世界体系、权力、全球化、文明:历史社会学的分析视野


John Mandalios在此文中关注的是:世界体系理论、有关权力的社会理论、全球化理论以及文明分析,对理解存在多种不同文化的世界中的“现代化”过程,做出了哪些有关的贡献。
跨学科研究:历史与理论的结合
一些历史社会学研究者及其以历史为基础的社会理论著作:艾森斯塔尔德《帝国的政治体制》、蒂利的《论旺代》《大结构、大过程、大比较》《强制、资本与欧洲》、埃利亚斯的《文明的进程》、福柯的《疯癫与文明》、佩里·安德森的《从古代到封建主义的过渡》《绝对主义国家的系谱》、沃勒斯坦的《现代世界体系》、斯考克波尔的《国家与社会革命》《历史社会学的视野与方法》、本迪克斯的《国王还是人民》、吉登斯的《历史唯物主义当代批判》、迈克尔曼的《社会权力的来源》等。这些作品具有一致性的核心观点:要对当代社会结构与互动模式提出恰当追问,就不能脱离历史的视角。历史的理解能够使个体对特定的具体实践与制度所具有的历史性有所反思。这种历史意识与自我反思的同步发展能够帮助我们理解随时间(历史局势)与场所(文化)的不同而发生变化的事物本身的秩序。

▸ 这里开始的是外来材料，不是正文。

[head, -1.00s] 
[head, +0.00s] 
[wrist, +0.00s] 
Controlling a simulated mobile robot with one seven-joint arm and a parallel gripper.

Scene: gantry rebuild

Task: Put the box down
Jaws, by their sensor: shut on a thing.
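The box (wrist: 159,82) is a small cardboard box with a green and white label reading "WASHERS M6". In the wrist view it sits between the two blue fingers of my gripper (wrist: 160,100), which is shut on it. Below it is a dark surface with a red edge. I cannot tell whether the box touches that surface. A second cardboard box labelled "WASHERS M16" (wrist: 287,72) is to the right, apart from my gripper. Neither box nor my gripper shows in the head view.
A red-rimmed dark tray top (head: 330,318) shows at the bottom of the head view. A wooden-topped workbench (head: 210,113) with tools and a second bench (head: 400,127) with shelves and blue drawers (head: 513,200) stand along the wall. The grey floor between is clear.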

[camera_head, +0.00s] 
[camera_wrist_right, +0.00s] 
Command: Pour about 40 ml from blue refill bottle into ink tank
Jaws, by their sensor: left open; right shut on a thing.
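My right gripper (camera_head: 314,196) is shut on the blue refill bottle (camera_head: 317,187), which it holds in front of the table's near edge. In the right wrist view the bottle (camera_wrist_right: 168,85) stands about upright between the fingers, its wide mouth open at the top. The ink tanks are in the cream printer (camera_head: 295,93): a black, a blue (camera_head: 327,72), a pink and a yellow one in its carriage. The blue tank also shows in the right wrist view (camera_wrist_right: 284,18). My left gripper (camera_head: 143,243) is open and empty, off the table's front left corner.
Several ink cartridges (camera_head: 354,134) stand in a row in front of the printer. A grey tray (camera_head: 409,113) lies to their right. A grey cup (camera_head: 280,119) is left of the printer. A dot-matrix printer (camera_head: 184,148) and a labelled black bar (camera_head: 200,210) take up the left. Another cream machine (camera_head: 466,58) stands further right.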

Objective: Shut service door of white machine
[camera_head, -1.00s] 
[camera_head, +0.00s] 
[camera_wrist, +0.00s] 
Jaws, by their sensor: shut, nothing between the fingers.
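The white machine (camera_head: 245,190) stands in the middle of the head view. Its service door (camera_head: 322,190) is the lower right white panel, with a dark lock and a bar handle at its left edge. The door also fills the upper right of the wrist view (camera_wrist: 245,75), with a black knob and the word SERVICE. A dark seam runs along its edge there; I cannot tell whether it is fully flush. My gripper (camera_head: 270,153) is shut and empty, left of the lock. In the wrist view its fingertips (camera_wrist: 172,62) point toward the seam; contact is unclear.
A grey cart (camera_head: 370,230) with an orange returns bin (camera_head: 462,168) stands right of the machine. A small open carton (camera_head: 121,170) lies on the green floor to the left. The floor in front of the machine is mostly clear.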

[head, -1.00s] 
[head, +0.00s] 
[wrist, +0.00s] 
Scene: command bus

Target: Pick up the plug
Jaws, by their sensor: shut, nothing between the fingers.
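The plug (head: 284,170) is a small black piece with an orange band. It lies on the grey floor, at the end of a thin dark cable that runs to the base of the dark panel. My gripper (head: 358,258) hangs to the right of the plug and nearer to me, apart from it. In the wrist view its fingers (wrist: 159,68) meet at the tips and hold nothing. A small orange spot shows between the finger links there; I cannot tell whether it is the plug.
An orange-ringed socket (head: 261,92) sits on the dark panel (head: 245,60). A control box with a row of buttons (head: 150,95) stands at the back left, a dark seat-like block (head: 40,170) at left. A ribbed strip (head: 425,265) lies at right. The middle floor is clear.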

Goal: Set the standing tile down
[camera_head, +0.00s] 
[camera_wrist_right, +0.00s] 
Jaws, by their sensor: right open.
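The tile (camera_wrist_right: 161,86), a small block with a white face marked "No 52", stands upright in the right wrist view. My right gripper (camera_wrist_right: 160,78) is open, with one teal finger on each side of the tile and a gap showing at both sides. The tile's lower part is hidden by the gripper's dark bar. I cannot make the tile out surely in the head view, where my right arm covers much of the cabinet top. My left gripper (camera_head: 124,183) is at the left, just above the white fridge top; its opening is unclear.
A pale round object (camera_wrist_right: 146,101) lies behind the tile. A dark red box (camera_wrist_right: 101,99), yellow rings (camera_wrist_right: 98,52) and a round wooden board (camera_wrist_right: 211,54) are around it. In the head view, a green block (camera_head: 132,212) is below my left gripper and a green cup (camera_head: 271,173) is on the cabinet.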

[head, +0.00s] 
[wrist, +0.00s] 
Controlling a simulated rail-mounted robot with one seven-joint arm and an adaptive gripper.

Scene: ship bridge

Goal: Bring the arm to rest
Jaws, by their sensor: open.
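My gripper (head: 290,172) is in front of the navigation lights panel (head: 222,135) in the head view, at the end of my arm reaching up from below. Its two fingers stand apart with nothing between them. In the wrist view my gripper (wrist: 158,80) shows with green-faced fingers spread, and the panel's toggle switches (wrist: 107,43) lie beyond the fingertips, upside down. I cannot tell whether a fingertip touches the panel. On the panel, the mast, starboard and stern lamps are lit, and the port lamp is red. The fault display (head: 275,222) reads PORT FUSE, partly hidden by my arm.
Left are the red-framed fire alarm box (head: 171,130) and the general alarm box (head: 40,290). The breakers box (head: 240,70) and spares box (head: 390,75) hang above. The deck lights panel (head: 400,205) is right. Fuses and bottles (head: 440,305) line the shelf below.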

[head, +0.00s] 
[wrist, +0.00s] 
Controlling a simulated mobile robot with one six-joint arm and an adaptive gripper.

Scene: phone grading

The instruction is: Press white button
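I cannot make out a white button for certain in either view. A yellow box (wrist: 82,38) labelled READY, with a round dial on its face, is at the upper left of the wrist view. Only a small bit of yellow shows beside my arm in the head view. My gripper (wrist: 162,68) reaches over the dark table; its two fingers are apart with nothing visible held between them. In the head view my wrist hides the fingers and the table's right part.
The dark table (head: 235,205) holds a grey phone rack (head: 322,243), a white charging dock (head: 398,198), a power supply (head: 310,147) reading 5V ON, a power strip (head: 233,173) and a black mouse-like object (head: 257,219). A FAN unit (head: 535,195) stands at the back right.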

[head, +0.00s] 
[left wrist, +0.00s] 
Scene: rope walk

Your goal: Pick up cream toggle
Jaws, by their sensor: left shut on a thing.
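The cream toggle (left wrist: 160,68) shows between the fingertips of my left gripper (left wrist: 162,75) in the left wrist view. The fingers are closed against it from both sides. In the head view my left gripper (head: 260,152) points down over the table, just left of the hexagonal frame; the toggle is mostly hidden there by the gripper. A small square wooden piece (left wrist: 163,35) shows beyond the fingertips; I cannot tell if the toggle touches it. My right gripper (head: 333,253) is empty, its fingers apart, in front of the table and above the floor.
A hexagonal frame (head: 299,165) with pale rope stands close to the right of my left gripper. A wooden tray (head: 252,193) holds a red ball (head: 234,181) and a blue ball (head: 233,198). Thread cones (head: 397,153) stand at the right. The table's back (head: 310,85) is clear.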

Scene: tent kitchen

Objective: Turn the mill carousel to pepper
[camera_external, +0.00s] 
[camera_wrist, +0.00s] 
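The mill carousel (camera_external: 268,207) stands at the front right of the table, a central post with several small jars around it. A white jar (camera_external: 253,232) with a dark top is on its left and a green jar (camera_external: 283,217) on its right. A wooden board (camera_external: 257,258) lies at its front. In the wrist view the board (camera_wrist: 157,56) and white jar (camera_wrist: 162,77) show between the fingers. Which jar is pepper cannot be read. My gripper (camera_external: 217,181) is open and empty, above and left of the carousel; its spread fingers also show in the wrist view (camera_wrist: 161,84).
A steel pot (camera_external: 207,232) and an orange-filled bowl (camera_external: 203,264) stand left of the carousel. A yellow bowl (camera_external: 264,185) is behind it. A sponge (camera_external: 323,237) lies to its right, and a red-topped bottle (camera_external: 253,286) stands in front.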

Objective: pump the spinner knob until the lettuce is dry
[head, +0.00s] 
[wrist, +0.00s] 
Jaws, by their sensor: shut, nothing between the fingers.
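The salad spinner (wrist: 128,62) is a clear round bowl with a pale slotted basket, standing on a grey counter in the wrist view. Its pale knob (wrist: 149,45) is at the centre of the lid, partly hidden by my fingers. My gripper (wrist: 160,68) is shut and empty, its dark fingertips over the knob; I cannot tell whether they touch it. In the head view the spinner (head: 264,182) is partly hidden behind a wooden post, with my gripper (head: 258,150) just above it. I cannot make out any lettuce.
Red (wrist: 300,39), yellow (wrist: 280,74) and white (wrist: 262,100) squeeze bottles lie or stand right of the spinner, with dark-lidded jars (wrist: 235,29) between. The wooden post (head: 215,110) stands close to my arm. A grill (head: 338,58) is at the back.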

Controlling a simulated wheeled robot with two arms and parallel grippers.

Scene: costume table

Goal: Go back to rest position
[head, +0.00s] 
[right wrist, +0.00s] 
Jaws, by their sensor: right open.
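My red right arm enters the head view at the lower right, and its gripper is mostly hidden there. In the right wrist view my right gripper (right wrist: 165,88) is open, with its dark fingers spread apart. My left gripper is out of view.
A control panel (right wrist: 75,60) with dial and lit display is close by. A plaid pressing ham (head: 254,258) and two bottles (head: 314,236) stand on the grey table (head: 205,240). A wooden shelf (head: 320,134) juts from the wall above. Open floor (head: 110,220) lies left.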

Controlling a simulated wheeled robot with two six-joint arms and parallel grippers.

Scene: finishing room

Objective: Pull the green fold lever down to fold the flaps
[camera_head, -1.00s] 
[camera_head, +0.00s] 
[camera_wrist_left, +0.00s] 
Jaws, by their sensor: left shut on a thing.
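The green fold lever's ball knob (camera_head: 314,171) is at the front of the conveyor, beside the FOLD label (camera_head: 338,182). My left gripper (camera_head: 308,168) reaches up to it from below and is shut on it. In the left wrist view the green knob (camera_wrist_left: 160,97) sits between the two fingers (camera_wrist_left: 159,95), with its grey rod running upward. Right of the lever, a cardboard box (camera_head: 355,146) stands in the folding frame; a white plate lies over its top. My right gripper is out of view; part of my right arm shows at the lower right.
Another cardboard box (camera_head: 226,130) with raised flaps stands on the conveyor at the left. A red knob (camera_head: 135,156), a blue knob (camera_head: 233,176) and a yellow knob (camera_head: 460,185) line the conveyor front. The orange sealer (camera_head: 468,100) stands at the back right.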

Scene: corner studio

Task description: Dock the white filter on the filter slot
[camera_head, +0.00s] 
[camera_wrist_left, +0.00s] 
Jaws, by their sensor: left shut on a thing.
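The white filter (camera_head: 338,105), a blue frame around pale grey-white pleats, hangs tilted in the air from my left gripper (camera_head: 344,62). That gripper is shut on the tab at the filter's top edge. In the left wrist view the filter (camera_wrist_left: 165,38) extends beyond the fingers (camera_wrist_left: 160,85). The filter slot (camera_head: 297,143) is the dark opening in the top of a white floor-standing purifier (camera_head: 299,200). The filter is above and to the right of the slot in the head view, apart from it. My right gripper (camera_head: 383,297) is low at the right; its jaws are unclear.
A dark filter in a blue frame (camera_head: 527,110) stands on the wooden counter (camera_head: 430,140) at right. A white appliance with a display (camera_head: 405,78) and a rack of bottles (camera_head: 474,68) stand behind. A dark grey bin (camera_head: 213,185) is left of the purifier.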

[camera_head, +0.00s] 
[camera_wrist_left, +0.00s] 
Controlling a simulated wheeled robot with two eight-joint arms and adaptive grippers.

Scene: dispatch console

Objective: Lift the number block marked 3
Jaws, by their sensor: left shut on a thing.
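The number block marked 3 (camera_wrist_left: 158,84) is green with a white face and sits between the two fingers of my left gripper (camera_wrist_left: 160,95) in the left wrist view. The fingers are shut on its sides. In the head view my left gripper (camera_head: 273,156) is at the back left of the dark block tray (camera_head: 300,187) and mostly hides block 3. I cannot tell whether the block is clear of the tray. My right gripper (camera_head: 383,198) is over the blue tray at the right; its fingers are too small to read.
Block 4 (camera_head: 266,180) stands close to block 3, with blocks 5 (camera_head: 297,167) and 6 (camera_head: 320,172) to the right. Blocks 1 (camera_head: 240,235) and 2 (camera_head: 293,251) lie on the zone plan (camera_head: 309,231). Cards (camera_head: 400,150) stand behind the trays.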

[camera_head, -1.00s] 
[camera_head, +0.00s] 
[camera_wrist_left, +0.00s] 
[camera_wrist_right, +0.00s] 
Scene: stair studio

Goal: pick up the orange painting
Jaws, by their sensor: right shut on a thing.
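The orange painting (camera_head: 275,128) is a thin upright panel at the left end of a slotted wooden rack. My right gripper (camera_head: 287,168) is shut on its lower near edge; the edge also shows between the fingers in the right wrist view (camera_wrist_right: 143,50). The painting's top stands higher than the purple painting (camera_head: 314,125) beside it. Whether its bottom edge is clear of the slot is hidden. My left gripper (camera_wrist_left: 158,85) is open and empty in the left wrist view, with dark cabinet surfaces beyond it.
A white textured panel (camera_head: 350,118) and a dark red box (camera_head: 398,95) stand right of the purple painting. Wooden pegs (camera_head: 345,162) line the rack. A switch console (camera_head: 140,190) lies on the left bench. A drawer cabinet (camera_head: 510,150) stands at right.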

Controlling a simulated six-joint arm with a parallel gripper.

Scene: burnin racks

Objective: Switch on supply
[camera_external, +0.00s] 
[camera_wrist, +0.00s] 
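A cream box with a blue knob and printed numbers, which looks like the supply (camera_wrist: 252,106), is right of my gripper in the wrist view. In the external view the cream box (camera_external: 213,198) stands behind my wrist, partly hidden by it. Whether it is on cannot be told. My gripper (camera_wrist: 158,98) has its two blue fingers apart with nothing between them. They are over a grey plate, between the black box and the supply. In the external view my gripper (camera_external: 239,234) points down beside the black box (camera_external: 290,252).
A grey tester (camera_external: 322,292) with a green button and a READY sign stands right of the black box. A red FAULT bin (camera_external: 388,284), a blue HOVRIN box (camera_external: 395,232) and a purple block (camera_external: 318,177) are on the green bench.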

研究的范式转变:历史社会学研究者认为自由主义的人文主义世界观的到来仅仅是向现代性突破的潮流之一。他们更愿意去强调工业化(盖尔纳,贝克)、资本主义(布劳代尔,吉登斯)、革命性政治活动(斯考科波尔)、国家形成(埃利亚斯,迈克尔·曼)、社会宗教制度(艾森斯塔德)、黩武政策(J·霍尔,蒂利)以及禁欲的理性主义(阿多诺、尼尔森)对于人类处境的有关影响。
世界体系分析
对“现代化”的自由派的最大的挑战,来自一种具有几分马克思主义意味的批判,这种批判开创了世界经济体与核心社会-边缘社会研究。法国年鉴学派布劳代尔的全局史(historie globale)、长时段历史研究是文明分析与全球社会学的先驱。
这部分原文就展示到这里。